Dick’s said Thursday that it expects to run Foot Locker as a standalone unit and keep the Foot Locker brands, which include Kids Foot Locker, Champs Sports, WSS and Japanese sneaker brand atmos.

“Sports and sports culture continue to be incredibly powerful, and with this acquisition, we’ll create a new global platform that serves those ever evolving needs through iconic concepts consumers know and love, enhanced store designs and omnichannel experiences, as well as a product mix that appeals to our different customer bases,” Dick’s CEO Lauren Hobart said in a statement.

Skechers announced that it was being taken private earlier this month by the investment firm by 3G Capital in a transaction worth more than $9 billion.

Foot Locker shareholders can choose to receive either $24 in cash or 0.1168 shares of Dick’s common stock for each Foot Locker share that they own.

The footwear industry has been growing increasingly concerned over Mr. Trump’s trade war with other countries, particularly China. Athletic shoe makers have invested heavily in production in Asia.

Fool Locker’s stock price down 40% 

Shares of sporting goods and athletic shoe companies have been under pressure all year. Foot Locker’s stock price has tumbled more than 40% this year. The company’s shares surged $10.78, or nearly 84%, to $23.65 before the start of trade on Thursday. 

About 97% of the clothes and shoes purchased in the U.S. are imported, predominantly from Asia, according to the American Apparel & Footwear Association. Using factories overseas has kept labor costs down for U.S. companies, but neither they nor their overseas suppliers are likely to absorb price increases due to new tariffs.

Foot Locker offers Dick’s a lot of potential, namely its huge real estate footprint, and would give the Pittsburgh company its first foothold overseas.

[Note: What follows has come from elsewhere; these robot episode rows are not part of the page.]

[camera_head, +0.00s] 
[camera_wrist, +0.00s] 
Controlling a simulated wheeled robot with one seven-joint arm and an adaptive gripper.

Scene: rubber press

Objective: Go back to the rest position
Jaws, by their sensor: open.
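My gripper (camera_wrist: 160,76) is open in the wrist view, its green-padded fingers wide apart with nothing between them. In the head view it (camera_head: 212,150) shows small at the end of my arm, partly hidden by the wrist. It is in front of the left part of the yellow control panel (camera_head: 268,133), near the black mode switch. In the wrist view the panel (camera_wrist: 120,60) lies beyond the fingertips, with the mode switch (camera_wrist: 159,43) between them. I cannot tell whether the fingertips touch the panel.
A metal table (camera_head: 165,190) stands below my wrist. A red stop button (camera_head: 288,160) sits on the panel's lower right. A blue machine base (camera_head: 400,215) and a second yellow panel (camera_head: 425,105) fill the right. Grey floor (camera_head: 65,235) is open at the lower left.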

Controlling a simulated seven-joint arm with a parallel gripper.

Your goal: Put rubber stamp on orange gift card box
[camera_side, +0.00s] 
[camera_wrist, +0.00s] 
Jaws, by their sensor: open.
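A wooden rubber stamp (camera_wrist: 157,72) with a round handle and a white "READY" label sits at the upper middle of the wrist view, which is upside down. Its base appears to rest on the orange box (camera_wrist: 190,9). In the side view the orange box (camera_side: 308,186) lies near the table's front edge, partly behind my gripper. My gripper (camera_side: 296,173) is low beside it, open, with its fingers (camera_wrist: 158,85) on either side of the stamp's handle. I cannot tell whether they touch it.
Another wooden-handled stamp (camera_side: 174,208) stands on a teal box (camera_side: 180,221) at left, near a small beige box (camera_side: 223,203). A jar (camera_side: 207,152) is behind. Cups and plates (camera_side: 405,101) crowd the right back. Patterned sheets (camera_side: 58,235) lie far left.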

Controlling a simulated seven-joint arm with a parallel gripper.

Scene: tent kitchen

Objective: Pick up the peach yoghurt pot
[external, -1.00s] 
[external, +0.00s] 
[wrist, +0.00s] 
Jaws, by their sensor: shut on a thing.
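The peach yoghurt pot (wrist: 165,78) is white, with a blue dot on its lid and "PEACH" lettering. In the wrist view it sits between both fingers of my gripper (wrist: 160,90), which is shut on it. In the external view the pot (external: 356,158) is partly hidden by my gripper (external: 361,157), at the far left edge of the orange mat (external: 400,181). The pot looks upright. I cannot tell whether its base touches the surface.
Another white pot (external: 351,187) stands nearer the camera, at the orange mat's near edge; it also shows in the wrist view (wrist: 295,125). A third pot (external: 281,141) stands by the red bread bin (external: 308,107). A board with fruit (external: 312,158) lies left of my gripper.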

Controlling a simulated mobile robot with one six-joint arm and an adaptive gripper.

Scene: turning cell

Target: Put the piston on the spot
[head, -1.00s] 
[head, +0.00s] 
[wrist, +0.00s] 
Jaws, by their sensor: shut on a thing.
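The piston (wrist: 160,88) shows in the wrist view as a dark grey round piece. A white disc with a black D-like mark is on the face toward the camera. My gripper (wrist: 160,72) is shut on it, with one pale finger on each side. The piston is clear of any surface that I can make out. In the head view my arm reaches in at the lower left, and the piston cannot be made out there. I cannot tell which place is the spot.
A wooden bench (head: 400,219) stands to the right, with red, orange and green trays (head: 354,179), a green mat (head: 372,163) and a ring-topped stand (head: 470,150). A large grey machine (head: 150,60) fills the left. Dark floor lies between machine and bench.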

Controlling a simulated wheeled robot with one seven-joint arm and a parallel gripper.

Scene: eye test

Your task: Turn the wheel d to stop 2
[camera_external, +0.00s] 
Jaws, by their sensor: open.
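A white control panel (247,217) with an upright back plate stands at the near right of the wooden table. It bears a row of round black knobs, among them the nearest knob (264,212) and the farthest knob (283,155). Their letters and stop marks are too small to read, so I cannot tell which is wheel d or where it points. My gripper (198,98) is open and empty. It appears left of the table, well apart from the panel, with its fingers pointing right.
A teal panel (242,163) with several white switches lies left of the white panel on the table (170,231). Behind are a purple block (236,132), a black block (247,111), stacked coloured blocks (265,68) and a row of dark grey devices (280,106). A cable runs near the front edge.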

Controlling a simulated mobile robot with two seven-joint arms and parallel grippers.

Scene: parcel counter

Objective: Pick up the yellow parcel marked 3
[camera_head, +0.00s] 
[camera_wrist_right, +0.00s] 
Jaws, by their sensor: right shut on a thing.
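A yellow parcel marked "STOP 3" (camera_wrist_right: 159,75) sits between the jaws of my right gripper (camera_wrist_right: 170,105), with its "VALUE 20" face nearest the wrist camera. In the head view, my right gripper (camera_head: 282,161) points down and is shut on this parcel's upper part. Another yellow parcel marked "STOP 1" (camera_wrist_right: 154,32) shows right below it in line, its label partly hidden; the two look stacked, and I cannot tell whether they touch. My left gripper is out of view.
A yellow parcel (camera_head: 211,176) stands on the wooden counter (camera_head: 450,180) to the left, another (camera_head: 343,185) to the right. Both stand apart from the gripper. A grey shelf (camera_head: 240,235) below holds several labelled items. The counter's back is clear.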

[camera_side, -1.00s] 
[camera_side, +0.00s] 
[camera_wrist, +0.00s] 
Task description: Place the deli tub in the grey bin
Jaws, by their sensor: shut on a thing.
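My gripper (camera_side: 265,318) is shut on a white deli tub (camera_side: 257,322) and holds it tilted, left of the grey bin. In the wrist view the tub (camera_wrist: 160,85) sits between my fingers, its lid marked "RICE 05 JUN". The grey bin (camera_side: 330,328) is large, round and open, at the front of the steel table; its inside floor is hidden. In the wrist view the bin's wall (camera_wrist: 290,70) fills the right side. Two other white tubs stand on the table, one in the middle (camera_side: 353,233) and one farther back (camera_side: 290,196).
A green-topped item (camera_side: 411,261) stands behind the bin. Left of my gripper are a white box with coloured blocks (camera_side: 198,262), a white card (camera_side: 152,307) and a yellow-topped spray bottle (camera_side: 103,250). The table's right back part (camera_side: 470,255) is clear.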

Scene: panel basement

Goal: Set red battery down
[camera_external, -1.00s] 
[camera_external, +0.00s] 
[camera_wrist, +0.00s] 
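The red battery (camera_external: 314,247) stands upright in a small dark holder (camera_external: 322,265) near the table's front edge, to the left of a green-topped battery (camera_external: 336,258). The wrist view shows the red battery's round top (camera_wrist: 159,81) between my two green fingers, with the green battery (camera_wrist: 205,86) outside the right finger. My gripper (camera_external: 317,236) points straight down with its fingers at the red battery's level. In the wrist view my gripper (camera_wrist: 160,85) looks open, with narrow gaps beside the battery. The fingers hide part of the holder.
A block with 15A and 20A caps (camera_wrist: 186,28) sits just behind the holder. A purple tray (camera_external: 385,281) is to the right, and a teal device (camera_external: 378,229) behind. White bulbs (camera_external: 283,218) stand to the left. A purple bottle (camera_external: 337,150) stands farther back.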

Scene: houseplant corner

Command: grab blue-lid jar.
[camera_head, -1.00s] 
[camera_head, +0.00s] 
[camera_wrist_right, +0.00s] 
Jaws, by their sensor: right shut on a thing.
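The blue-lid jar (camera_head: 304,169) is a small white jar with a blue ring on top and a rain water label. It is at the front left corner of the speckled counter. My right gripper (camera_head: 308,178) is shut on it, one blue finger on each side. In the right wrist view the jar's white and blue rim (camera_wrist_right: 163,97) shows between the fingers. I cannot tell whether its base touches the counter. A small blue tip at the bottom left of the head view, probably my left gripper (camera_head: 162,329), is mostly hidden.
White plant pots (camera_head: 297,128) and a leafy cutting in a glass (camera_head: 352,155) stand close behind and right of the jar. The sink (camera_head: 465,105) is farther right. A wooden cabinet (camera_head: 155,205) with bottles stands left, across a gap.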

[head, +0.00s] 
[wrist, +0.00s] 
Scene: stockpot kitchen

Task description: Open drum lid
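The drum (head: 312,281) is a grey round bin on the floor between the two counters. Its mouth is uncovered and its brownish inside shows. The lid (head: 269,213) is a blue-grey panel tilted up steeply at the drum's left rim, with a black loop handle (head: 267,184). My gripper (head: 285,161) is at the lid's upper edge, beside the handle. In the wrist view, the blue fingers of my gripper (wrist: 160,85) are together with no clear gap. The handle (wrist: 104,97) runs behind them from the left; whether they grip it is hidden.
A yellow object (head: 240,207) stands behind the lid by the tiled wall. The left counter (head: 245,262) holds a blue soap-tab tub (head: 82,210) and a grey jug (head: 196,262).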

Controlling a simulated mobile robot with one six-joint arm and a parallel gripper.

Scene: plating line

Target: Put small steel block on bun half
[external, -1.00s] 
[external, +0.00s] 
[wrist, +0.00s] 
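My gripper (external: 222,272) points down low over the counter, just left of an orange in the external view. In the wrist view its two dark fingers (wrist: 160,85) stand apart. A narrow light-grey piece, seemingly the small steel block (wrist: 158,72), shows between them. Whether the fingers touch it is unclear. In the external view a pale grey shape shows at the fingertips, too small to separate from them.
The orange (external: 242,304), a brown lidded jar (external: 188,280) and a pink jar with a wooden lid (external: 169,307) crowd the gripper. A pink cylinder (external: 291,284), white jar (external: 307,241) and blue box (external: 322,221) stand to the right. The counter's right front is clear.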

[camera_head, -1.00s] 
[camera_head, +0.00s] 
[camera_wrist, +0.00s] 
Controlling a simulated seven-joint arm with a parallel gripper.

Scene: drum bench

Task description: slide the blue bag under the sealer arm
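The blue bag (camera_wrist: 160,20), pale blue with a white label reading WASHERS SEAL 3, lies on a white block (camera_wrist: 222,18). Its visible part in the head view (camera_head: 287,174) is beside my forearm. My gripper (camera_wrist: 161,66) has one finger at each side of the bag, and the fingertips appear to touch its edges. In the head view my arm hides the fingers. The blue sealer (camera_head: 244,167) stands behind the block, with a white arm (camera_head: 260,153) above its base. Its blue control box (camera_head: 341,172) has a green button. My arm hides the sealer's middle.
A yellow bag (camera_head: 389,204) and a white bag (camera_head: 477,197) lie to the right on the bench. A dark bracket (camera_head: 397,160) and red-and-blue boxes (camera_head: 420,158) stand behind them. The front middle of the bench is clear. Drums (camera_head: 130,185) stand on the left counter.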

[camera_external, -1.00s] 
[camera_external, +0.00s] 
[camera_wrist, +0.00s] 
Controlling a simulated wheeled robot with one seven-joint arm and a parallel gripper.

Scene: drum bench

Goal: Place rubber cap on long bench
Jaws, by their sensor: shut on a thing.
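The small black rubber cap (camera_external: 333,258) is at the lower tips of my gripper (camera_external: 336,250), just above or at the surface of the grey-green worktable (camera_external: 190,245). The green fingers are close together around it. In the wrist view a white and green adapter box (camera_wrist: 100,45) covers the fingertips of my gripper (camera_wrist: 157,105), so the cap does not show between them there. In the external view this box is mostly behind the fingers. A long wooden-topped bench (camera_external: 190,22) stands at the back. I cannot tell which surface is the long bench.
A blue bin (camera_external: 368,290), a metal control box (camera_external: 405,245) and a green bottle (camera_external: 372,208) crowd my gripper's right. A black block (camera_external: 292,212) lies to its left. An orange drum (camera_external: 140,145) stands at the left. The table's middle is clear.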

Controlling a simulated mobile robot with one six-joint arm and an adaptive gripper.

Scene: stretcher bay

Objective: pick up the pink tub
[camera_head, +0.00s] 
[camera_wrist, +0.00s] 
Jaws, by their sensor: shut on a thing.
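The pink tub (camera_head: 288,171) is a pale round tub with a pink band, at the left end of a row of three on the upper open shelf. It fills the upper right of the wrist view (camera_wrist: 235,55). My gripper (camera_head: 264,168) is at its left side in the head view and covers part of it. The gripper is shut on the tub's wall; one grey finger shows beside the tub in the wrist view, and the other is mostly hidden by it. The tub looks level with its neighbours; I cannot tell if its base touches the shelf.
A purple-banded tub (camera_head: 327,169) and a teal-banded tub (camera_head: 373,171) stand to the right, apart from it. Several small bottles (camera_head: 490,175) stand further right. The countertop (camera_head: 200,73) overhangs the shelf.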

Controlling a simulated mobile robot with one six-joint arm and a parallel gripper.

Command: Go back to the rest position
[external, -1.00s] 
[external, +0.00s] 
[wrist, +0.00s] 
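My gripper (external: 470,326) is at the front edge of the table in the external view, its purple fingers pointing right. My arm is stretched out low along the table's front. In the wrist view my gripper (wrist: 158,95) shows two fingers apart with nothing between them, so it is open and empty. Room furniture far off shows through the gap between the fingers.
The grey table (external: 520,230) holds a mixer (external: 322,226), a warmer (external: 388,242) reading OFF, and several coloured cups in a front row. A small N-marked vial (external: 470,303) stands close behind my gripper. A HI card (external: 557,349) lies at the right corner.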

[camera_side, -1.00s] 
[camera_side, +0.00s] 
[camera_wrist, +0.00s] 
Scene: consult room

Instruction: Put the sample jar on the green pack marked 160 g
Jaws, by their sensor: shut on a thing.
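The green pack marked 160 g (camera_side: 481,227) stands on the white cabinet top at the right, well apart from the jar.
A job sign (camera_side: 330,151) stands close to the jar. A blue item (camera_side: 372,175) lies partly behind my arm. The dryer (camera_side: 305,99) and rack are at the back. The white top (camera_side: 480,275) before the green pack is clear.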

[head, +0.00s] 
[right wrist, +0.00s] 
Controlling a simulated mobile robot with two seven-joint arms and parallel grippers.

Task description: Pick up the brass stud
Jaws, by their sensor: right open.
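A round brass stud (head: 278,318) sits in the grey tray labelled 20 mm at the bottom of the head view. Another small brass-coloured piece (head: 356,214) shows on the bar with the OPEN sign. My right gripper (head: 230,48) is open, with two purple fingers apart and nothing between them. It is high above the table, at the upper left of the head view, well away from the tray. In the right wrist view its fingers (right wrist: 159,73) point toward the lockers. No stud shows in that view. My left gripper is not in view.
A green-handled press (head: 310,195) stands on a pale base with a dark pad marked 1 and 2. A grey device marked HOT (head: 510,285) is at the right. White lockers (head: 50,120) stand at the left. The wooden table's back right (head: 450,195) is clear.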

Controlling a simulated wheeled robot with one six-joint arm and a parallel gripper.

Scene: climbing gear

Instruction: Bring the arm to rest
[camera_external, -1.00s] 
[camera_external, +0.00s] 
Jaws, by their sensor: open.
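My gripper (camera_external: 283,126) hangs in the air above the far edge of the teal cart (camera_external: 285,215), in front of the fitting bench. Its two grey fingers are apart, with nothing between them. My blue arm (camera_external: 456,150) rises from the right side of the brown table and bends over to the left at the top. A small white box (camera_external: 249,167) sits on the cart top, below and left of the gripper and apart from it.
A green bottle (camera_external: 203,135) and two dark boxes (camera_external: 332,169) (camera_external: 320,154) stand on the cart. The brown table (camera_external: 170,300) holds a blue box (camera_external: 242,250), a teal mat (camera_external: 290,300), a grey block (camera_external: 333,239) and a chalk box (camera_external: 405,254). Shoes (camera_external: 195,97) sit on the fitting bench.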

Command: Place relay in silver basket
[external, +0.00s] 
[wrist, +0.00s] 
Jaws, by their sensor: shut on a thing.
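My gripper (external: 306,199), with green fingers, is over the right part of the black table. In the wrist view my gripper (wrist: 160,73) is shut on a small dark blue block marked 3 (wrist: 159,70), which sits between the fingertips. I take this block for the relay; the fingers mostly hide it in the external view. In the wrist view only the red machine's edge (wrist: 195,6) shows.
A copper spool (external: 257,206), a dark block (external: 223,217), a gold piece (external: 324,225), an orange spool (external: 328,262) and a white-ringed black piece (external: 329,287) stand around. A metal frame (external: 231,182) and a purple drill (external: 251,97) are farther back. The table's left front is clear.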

“The addition of Foot Locker, with its 4.3% share of the sporting goods market, would produce an immediate boost,” retail industry analysts Neil Saunders, managing director at GlobalData, said in an email. “It would also give Dick’s substantially more bargaining power with national brands, especially in the sneaker space. As the chains operate in a similar segment there would also likely be scope for synergistic savings.”

Foot Locker has about 2,400 retail stores across 20 countries in North America, Europe, Asia, Australia and New Zealand. It also has a licensed store presence in Europe, the Middle East and Asia. The company had global sales of $8 billion last year.

“While there is some overlap between the locations, the nature of the stores is different, and Foot Locker would give Dick’s access to a wider selection of malls and customers,” Saunders said. 

Dick’s said that it expects to close the Foot Locker deal in the second half of the year. The transaction still needs approval from Foot Locker shareholders.

Dick’s stock dropped more than 13% before the market open, while shares of Foot Locker surged more than 82%.